You might need to zoom out a bit to see the whole map, the hole was hidden for me initially
Also, maybe some optional crowd noise if you hit it past the hole or hit it in the wrong direction due to an over-roll.
My first thought was selecting from various dice with different distributions to represent the various golf clubs.
My second was that a hex grid would offer a much better variety of options. The square grid only has 1 or 2 useful directions that can bring you closer. A hex grid would typically have 2 to 3 useful directions.a hex
Then I thought, this sounds like a good base for a board game, did a search and turns out there already is one that uses that formula! https://boardgamegeek.com/image/6370656/roll-in-one
edit: I kept going for another 10 rolls before bailing out of the loop for one iteration and got back into the cycle again immediately on returning to the start point. ie: I went A-B-A-B...A-C-A-B... where C was also 3 steps away from A and I rolled a 3 on C too). Definitely seems like it's a partially deterministic stroke roll.
Trees block you. You can't finish your move on sand or water. You also can't do "knight moves". So you're kind of stuck going straight or at 45 degree angles.
Being able to do that 20+ times makes it really improbable the rolls were truly random numbers hence my question.
For a fair single die, every possible sequence of a given length is equally (im)probable. We tend to notice the ones that are particularly convenient or inconvenient, but they are exactly as likely as any of the less memorable ones.
Edit: figured out what was wrong, I had bedtime mode turned on which desaturated the screen, making the light yellow impossible to see. Suggestion: make the highlight more visible/accessible
I also thought the black circle was the hole, not the ball. Golf balls are normally white, not black.
EDIT: it appears that the highlights (and trails) disappear if you scroll up and down a few times (iOS mobile safari)
The specificity of the result after such a long time gambling without real reward is oddly satisfying.
I also wonder if the graphics wouldn't make playing easier for color blind folks. :)
My only gripe is that it doesn't seem to be very desktop friendly. I'm on FF 192.0.2 (64bit) and I can't figure out how to pan or zoom around the play field.
It would also be nice to see a "par" or statistical breakdown of levels compared with other people. The randomness might make this a bit tricky but things like Crypt of the Necrodancer use seeded levels and, presumably, seeded RNGs for other elements of the randomness in levels to make it consistent across players.
Super simple and super effective. Very nice.

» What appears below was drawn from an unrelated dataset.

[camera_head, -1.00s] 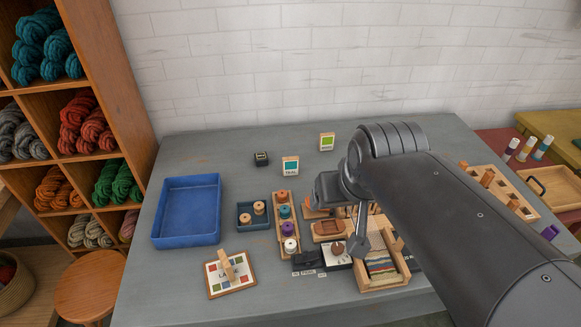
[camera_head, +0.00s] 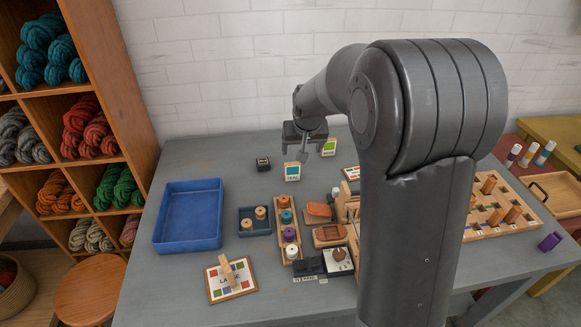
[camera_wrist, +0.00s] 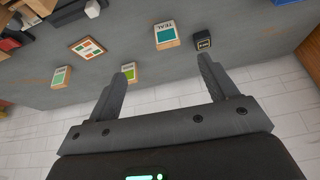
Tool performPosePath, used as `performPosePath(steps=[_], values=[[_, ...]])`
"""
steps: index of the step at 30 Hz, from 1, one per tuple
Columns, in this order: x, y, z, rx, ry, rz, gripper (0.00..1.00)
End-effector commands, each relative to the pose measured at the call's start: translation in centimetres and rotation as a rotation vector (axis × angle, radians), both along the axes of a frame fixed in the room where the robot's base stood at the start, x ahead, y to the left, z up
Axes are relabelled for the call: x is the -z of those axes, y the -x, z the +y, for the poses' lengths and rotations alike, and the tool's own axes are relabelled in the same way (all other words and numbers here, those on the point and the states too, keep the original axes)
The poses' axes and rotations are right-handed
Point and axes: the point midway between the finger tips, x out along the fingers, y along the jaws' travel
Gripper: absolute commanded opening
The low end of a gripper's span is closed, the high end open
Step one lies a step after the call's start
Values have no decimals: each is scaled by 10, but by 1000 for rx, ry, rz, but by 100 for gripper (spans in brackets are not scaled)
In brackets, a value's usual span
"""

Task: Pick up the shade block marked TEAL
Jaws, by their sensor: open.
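The shade block marked TEAL (camera_head: 292,171) stands on the grey table near its back edge, a pale block with a teal patch. In the wrist view the TEAL block (camera_wrist: 166,35) lies ahead of my gripper, roughly beyond the gap between the fingers. My gripper (camera_head: 308,150) is above the table's back part, just up and right of the TEAL block in the head view. In the wrist view my gripper (camera_wrist: 168,78) has its two fingers wide apart with nothing held. A block with a green patch (camera_head: 325,147) stands right of the TEAL block, close to the gripper.
A small black box (camera_head: 263,163) stands left of the TEAL block. A blue tray (camera_head: 160,242) is at the left of the table. A spool rack (camera_head: 281,252) and wooden tools crowd the middle front. The white wall (camera_head: 220,75) rises behind the table.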

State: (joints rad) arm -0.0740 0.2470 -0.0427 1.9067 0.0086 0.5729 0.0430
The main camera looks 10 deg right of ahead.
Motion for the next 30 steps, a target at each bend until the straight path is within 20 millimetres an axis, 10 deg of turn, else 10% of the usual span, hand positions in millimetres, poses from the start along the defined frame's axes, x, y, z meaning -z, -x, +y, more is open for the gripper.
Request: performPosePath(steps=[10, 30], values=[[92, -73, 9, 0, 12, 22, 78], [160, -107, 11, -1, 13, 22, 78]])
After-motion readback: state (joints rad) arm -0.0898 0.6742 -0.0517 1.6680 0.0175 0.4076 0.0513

I should do the following things first:
1) Give credit to Paper's app in next update 2) Convert it to mobile app
The docs say that's how it works, but clearly that's not how it was implemented.
"Move straight or diagonally up to the dice value"
Scrolling is wrorking in a weird way in movile Chrome. I can go down but not up.
Try thinking of it as mini golf/putt putt where the ball only rolls
Also, as an untested idea, it would be nice to have two dices and be able to select one of them or the other or the sum. Perhaps both dice then disappear, or perhaps the unused dice goes to the next round like in scrabble. The idea is to have more possibilities to think in each step (like make a small jump and aim to a nice diagonal, or go to the shore and hope a big hit next turn). This reduce the nasty effect of getting a 1. But I'm not sure if any of these variants are more fun, and all of them take a while to be implemented.
Yeah. As a general rule of game dev, if there is a different icon, then its behavior should be different.
You should be able to go over water at any point, as long as you've got the distance for it.
Ugh, you sound just like the manager of the last seventeen mini-golf places I've been kicked out of. I shall not apologize for my athleticism!
Though I probably should have apologized to the parents of those kids who they had to call an ambulance for.
Also I block html5 auto playback by default which you appear to use for some animation stuff. It'd be great if the game could work without it.